> **Task description**
Copy out the lines of the records below, and only those lines, from the one with "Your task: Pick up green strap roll" through the one with "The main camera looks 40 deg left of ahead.", exactly as they appear.

> **Source data**
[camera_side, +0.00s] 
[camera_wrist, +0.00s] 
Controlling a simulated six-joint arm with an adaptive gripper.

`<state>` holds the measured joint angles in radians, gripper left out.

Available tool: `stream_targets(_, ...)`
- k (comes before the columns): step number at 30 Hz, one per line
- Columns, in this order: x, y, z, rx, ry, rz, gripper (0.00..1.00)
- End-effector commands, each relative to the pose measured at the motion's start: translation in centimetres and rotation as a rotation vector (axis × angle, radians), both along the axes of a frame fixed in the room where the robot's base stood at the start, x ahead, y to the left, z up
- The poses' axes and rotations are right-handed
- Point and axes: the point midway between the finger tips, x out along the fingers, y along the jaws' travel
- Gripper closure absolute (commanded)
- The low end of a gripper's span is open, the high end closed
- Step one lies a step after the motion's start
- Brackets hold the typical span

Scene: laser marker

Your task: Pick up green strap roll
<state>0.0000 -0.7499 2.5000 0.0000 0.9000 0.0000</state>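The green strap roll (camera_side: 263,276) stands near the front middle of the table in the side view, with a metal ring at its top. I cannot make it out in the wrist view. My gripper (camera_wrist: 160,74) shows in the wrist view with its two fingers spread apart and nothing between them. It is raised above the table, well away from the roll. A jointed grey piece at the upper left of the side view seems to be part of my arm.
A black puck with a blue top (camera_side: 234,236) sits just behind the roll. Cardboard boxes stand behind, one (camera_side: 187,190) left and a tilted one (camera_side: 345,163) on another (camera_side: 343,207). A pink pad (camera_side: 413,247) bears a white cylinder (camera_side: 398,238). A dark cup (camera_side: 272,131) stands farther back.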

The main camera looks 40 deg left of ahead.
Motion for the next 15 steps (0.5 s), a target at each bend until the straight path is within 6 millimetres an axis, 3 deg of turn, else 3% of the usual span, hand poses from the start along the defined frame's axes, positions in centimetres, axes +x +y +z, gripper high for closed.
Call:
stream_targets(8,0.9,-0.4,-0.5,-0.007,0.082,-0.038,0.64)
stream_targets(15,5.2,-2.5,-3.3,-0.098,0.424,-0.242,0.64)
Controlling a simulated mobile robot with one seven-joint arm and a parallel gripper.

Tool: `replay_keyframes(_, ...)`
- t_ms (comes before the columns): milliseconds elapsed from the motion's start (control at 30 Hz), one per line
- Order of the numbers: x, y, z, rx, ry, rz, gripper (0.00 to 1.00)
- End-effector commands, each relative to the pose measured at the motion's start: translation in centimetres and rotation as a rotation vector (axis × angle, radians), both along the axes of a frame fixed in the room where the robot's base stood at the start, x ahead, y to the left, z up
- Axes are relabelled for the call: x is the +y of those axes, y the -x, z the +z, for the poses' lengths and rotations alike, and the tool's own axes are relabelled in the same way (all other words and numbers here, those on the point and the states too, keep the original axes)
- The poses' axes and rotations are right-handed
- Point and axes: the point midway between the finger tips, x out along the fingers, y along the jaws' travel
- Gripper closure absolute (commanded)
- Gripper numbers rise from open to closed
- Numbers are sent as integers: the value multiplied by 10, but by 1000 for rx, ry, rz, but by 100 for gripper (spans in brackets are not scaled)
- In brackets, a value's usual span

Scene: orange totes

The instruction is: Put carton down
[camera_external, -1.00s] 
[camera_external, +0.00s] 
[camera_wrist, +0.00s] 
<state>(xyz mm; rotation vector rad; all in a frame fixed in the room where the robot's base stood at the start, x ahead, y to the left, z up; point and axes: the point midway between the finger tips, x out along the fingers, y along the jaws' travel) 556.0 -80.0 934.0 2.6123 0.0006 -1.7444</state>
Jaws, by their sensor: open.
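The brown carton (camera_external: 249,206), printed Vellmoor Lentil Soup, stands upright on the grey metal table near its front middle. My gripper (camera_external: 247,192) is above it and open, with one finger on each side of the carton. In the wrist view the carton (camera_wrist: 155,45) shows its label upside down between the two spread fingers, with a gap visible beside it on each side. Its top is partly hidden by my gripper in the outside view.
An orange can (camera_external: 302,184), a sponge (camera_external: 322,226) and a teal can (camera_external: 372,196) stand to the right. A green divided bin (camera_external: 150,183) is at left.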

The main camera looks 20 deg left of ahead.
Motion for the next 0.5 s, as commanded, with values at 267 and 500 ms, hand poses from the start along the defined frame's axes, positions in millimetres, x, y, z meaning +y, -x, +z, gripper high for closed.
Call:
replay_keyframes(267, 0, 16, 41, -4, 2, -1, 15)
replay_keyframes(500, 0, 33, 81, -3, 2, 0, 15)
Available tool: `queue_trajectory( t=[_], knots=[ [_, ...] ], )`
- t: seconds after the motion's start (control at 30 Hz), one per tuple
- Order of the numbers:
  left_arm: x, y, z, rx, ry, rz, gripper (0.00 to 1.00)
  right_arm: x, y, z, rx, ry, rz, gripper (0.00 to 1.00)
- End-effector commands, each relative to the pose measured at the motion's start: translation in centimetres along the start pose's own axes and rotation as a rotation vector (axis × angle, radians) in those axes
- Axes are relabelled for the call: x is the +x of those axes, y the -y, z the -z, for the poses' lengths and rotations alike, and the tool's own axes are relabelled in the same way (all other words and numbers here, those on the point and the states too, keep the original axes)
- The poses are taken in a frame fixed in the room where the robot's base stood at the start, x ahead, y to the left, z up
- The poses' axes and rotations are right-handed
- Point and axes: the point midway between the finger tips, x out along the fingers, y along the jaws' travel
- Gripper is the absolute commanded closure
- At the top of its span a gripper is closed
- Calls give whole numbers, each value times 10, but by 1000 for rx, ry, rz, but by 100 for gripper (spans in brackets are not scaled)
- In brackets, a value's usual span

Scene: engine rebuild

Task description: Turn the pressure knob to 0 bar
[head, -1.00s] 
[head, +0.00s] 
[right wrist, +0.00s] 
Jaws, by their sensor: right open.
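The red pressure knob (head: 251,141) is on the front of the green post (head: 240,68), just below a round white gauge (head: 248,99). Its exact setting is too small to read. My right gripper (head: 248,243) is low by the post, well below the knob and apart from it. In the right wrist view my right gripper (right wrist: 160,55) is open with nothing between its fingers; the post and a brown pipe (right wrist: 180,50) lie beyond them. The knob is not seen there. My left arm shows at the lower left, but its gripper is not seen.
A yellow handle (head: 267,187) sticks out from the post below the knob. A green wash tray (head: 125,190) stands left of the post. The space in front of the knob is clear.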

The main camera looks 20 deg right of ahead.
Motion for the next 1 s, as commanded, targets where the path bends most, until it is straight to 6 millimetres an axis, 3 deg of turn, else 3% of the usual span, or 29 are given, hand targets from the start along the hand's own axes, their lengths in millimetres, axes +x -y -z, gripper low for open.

> **Written solution**
Your task: Pick up green strap roll
<state>0.0000 -0.7499 2.5000 0.0000 0.9000 0.0000</state>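The green strap roll (camera_side: 263,276) stands near the front middle of the table in the side view, with a metal ring at its top. I cannot make it out in the wrist view. My gripper (camera_wrist: 160,74) shows in the wrist view with its two fingers spread apart and nothing between them. It is raised above the table, well away from the roll. A jointed grey piece at the upper left of the side view seems to be part of my arm.
A black puck with a blue top (camera_side: 234,236) sits just behind the roll. Cardboard boxes stand behind, one (camera_side: 187,190) left and a tilted one (camera_side: 345,163) on another (camera_side: 343,207). A pink pad (camera_side: 413,247) bears a white cylinder (camera_side: 398,238). A dark cup (camera_side: 272,131) stands farther back.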

The main camera looks 40 deg left of ahead.

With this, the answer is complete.